Sur le plan de sa production hydroélectrique, plusieurs pistes sont désormais en train d'être étudiées, maintenant que la prolongation de sa concession est actée sur le Rhône d'ici à 2041. "Maintenant que nous avons une visibilité sur les prochains années, nous avons engagé des travaux dans le cadre du plan de prolongation afin d'optimiser la production de nos ouvrages", estime Pierre-Jean Grangette.

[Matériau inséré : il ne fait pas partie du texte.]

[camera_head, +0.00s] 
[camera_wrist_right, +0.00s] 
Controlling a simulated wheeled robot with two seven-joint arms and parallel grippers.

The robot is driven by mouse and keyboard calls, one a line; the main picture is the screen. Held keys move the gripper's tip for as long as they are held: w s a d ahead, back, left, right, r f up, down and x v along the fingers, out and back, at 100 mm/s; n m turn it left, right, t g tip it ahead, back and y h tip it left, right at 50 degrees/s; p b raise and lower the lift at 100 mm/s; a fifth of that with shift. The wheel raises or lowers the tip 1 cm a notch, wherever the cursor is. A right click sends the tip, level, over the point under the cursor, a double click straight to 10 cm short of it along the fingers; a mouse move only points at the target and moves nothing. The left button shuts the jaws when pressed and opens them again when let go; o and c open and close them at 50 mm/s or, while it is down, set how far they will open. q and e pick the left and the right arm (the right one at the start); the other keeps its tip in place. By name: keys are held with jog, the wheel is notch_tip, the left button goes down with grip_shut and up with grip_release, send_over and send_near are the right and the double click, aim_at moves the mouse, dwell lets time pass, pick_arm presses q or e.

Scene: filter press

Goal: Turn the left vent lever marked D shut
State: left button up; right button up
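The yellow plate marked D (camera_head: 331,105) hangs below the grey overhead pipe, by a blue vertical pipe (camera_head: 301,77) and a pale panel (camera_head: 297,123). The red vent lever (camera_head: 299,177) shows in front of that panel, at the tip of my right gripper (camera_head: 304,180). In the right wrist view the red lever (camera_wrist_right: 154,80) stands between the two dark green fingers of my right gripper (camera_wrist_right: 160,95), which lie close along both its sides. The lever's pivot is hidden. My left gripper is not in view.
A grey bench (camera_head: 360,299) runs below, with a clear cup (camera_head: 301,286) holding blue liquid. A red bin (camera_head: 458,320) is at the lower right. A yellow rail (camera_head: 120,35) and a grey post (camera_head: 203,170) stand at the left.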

Se préparer à une baisse des débits de 40%

Car déjà à l'aube de ce prolongement, la CNR évoquait des travaux de l'agence de l'eau datant de 2014 qui anticipaient déjà une baisse des débits de 40% à horizon de 50 ou 60 ans. "Nous avons retenu que cela ferait une baisse de 0,4% par an à laquelle nous devons nous préparer. Ce que l'on constate, c'est que comme en 2011 et 2017, on est dans une année sèche, mais cela ne veut pas encore dire que le cycle s'accélère".

Avec en premier lieu, un chantier ouvert sur le design des turbines et des barrages, qui pourraient permettre de gagner, au mieux "quelques dizaines de pourcentages de production maximum", concède le directeur de la valorisation de l'énergie de CNR.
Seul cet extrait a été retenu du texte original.